From BaAlBO3F2 to BaAlB3O6F2 and BaAl2(B3O6)2F2: the enhancement of birefringence and band gap by extending the π-conjugated system combined with [Al–O/F] functional groups

Abstract

The investigation of birefringent materials is predominantly focused on π-conjugated systems; however, a large band gap or deep ultraviolet (DUV) transmittance cannot be guaranteed. In this work, we propose an extended π-conjugated strategy to increase the birefringence while keeping the large band gap. In the scheme, two new fluoroaluminoborates, BaAlB₃O₆F₂ and BaAl₂(B₃O₆)₂F₂, are synthesized by combining the [BO₃] group with the [AlO₄F₂] group and the [B₃O₆] group with the [AlO₃F] group through a rational structural design.
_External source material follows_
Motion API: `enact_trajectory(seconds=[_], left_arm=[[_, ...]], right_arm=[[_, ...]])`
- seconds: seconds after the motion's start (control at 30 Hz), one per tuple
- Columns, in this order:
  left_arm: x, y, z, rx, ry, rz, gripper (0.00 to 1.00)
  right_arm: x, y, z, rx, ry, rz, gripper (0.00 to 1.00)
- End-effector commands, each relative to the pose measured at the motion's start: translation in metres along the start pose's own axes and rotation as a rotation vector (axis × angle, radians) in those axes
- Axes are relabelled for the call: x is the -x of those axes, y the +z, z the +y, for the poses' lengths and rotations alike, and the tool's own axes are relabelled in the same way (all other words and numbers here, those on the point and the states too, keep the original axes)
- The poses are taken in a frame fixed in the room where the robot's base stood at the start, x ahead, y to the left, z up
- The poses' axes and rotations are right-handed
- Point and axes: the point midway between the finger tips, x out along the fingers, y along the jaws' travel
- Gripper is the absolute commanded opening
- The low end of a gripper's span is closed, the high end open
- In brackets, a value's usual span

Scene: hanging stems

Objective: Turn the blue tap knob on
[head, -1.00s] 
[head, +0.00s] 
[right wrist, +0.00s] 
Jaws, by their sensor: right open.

The experimental results indicate that both BaAlB₃O₆F₂ and BaAl₂(B₃O₆)₂F₂ exhibit shorter UV cutoff wavelengths (<200 nm) and larger birefringence (Δn > 0.07@546 nm). Notably, this is a new finding in the Ba–Al–B–O–F system since the discovery of the well-known nonlinear optical crystal BaAlBO₃F₂. In comparison with BaAlBO₃F₂, BaAlB₃O₆F₂ and BaAl₂(B₃O₆)₂F₂ exhibit a markedly elevated birefringence (0.0418 vs. 0.087/0.105 at 546 nm). Furthermore, BaAl₂(B₃O₆)₂F₂ exhibits the largest band gap (7.87 eV) of all known F-containing aluminoborates. This work not only identifies two potential DUV birefringent materials, but also proposes a novel design approach for reconciling the conflicting properties between birefringence and bandgap.